--- Begin RECORDS FOR THIS EXERCISE ---

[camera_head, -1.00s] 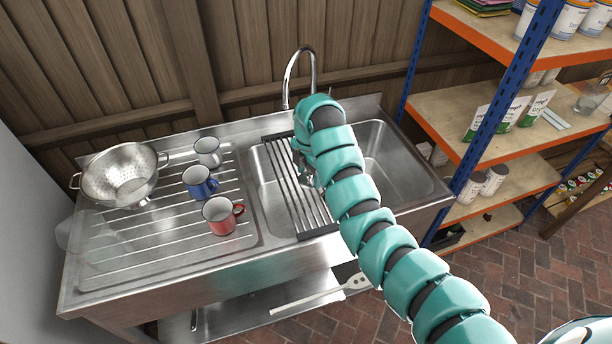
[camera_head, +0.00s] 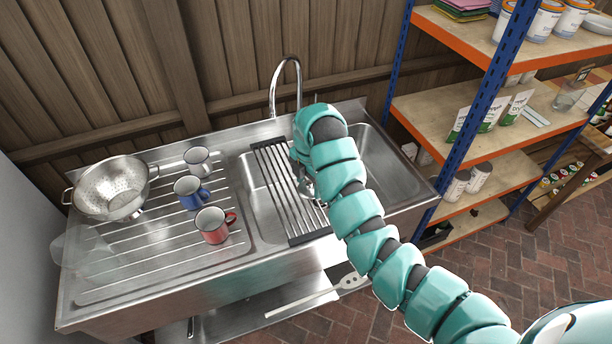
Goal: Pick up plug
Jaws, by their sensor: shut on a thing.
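My gripper (camera_head: 306,187) is over the sink basin (camera_head: 378,178), just right of the black roll-up drying rack (camera_head: 284,190). It is shut on a small thing, taken to be the plug. My teal arm covers most of the gripper, and the plug itself cannot be made out clearly. I cannot tell how high above the basin floor the gripper is.
The drainboard on the left holds a metal colander (camera_head: 108,192) and white (camera_head: 197,160), blue (camera_head: 188,190) and red (camera_head: 211,226) mugs. The faucet (camera_head: 273,90) rises behind the basin. A blue and orange shelf (camera_head: 452,105) stands close on the right.

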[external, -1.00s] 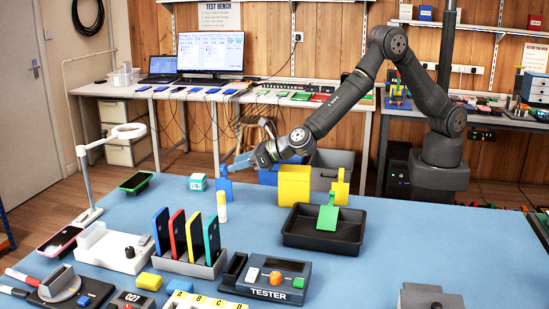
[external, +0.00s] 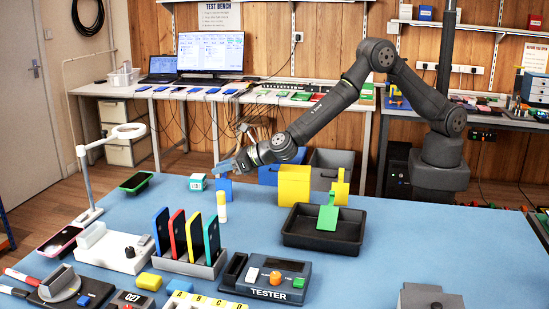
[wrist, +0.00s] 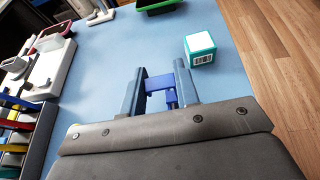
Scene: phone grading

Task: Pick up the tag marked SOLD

--- End RECORDS FOR THIS EXERCISE ---

### [INSTRUCTIONS TO FOLLOW]
From the listing, copy every line where the string "Pick" appears.

### [COMPLETED TASK]
Goal: Pick up plug
Task: Pick up the tag marked SOLD

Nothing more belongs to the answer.